A terminar, não posso deixar de registar como uma novidade positiva as declarações de dirigentes do PS sobre este assunto. Não vi a mesma clareza aquando dos referendos à IVG. Só falta que Pedro Silva Pereira diga que a ICAR não deve meter o bedelho nesta questão. Mas não deve tardar, penso eu...
[Diário Ateísta/Esquerda Republicana]
4 comentários :
engraçado como um blogue com este nome (esquerda republicana) pouco fala da república, e nada fala da esquerda.

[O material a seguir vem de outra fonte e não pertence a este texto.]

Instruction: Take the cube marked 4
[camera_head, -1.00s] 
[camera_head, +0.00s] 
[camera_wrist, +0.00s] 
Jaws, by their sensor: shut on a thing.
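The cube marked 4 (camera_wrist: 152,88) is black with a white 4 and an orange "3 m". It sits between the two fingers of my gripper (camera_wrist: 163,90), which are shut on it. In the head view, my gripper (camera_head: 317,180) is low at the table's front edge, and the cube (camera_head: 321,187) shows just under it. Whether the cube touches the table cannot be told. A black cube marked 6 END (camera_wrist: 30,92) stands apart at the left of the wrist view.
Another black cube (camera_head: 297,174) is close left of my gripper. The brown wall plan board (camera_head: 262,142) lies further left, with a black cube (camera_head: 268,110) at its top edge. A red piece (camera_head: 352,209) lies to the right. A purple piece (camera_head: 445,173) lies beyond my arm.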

discute-se qualquer questão polémica:o aborto, a eutanásia, os casamentos dos gays - de preferência apimentada pela opinião da Igreja. apresentam-se estudos sobre a inutilidade da oração, da taxa de felicidade das pessoas e a sua relação com a fé, um bispo desexcomungado, fátima, o autocarro ateu...

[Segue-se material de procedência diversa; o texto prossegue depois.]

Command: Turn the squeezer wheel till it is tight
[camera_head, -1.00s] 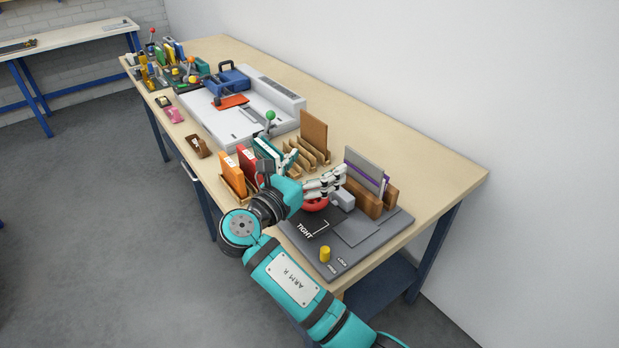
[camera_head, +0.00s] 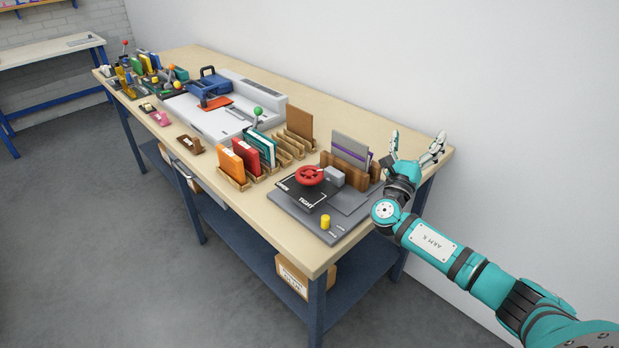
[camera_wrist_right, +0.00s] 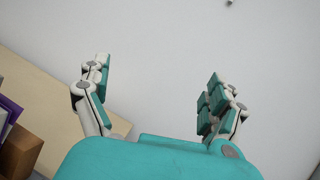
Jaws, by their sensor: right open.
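The red squeezer wheel (camera_head: 310,176) sits on a grey base plate (camera_head: 299,217) near the right end of the bench in the head view. A grey block (camera_head: 332,178) is beside the wheel. The word TIGHT is printed on a dark patch in front of it. A yellow knob (camera_head: 325,222) stands on the plate's front part. My right gripper (camera_head: 416,143) is open and empty, to the right of the wheel and clear of it. My left gripper is not in view.
A wooden holder (camera_head: 341,174) with grey and purple boards stands between the wheel and my right gripper. Orange (camera_head: 229,165) and red (camera_head: 245,155) folders stand in racks left of the wheel. A white machine (camera_head: 205,119) is farther along. The wall is behind the bench.

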quanto aos problemas reais de portugal, quer relativamente à ideologia praticada pelo poder político e onde encaixa a esquerda nesse campo (a crise, o desemprego, as condições precárias de vida, etc), quer relativamente à forma institucional de governo, onde encaixa a república (a corrupção total do sistema, a falência da justiça, o caciquismo municipal, etc), são completamente omitidos, em detrimento dos supra-citados temas.
bem sei que o blogue não é meu, e que quem nele escreve o faz sobre o que bem entender, mas era de esperar mais de uma "esquerda republicana". ou não me digam que ser de esquerda e republicano hoje em dia se resume ao anticlericalismo e às posições pelo "sim" em referendos sobre questões fracturantes.

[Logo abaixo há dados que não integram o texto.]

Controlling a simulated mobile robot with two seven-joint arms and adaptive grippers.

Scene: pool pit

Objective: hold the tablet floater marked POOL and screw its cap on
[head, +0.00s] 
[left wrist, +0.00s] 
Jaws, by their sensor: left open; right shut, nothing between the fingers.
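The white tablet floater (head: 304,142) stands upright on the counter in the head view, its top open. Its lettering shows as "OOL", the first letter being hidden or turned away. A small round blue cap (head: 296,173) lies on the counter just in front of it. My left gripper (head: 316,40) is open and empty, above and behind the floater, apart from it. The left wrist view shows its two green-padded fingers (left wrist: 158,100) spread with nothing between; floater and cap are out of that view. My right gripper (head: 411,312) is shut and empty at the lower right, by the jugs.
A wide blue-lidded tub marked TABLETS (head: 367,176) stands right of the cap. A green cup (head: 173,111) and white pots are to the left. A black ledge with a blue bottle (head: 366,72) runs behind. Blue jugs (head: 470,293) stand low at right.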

Ricardo: excelente texto! Acabei agora de jantar e de ir por um amigo meu (ateu) ao hotel; e estivemos justamente a conversar sobre a cultura de intolerância da ICAR, que apesar de já não ter padres nem fiéis ainda se atreve a dar-nos ordens com uma arrogância medieval, como se isto fosse o Império Bizantino.
Ricardo,
Acho que deves sentir-te agradecido aos bispos da ICP (gostaste deste?).
Por mais que temas, isso aí não é Itália ou Espanha e a ICP teria aqui uma boa oportunidade de se religar à sociedade ou, pelo menos, de uma saída airosa: já que há separação de direito canónico bastava permanecer calada.
Não soube resistir à tentação evangelista e isso vai sair-lhe caro. Mas não é isso mesmo que tu querias?...
“Desde o Concílio Vaticano 2º” – mentira, a igreja católica sempre advogou a separação. Os “políticos” é que lhes deu jeito juntar-se a ela.
Jesus defendeu sempre a separação entre o poder dos homens o poder de Deus. De resto, a ligação da Igreja ao poder, dada a desonestidade e iniquidade e falta de carácter dos “homens do poder”, apenas serviria para denegrir a Igreja.
laicidade no sentido da autonomia «administrativa» do Estado perante as igrejas - essa é a verdadeira laicidade. Mas, desde a primeira república, com o tal analfabeto (rude nas ideias e nos actos) Costa, que a alicidade é entendida como: o estado regula e limita o campo de acção da Igreja, o contrário é que já não é aceitável. Eis a palermice indecente!
(mas só porque insistimos muito, mesmo muito, durante séculos) - mentira!... foram os governantes e os monarcas que sempre se serviram da religião. Esse “nós” refere-se a quem? Quantos séculos é que o Ricardo tem?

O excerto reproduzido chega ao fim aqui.